STORED DATA –
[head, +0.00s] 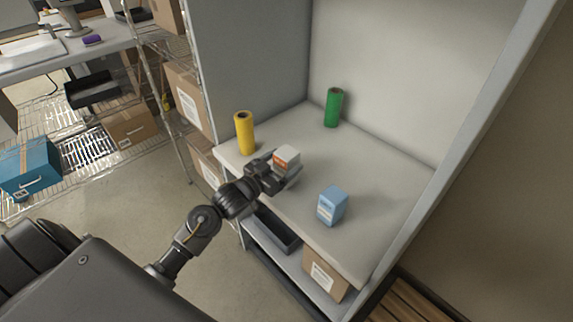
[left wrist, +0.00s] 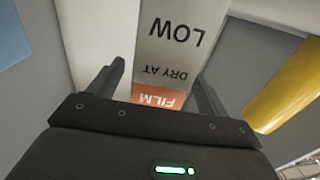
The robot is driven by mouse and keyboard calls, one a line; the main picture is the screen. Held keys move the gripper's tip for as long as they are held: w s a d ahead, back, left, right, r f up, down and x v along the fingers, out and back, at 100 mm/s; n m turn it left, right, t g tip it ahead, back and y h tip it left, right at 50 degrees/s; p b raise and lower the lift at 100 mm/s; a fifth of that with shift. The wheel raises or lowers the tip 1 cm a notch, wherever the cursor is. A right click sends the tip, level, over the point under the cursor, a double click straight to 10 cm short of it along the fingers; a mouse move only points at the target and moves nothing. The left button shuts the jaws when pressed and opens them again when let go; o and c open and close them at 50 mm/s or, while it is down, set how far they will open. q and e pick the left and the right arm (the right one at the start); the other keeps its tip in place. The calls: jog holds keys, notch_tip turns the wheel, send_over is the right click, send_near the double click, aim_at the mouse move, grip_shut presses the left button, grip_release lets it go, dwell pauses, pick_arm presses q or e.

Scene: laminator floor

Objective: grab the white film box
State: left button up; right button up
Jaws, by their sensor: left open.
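The white film box (head: 287,160), with an orange label band, stands on the shelf top near its front left part. In the left wrist view the film box (left wrist: 170,45) shows the words LOW, DRY AT and FILM upside down. My left gripper (head: 277,172) is at the near side of the box. In the left wrist view its two fingers (left wrist: 158,88) are apart, one on each side of the box's lower orange end. I cannot tell whether either finger touches it. My right gripper is not in view.
A yellow roll (head: 244,133) stands left of the box, a green roll (head: 333,107) behind it, and a blue box (head: 332,205) to its right. Grey panels enclose the shelf top (head: 385,180) at the left and back. A black tray (head: 272,229) and cardboard box (head: 326,274) sit below.

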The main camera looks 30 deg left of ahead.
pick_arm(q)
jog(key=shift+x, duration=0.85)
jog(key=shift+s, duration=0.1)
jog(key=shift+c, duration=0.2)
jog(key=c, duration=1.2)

DESCRIPTION OF THE TASK –
Using the listing above, pull out all lines that hold the word "button".

EXPECTED ANSWER –
The robot is driven by mouse and keyboard calls, one a line; the main picture is the screen. Held keys move the gripper's tip for as long as they are held: w s a d ahead, back, left, right, r f up, down and x v along the fingers, out and back, at 100 mm/s; n m turn it left, right, t g tip it ahead, back and y h tip it left, right at 50 degrees/s; p b raise and lower the lift at 100 mm/s; a fifth of that with shift. The wheel raises or lowers the tip 1 cm a notch, wherever the cursor is. A right click sends the tip, level, over the point under the cursor, a double click straight to 10 cm short of it along the fingers; a mouse move only points at the target and moves nothing. The left button shuts the jaws when pressed and opens them again when let go; o and c open and close them at 50 mm/s or, while it is down, set how far they will open. q and e pick the left and the right arm (the right one at the start); the other keeps its tip in place. The calls: jog holds keys, notch_tip turns the wheel, send_over is the right click, send_near the double click, aim_at the mouse move, grip_shut presses the left button, grip_release lets it go, dwell pauses, pick_arm presses q or e.
State: left button up; right button up

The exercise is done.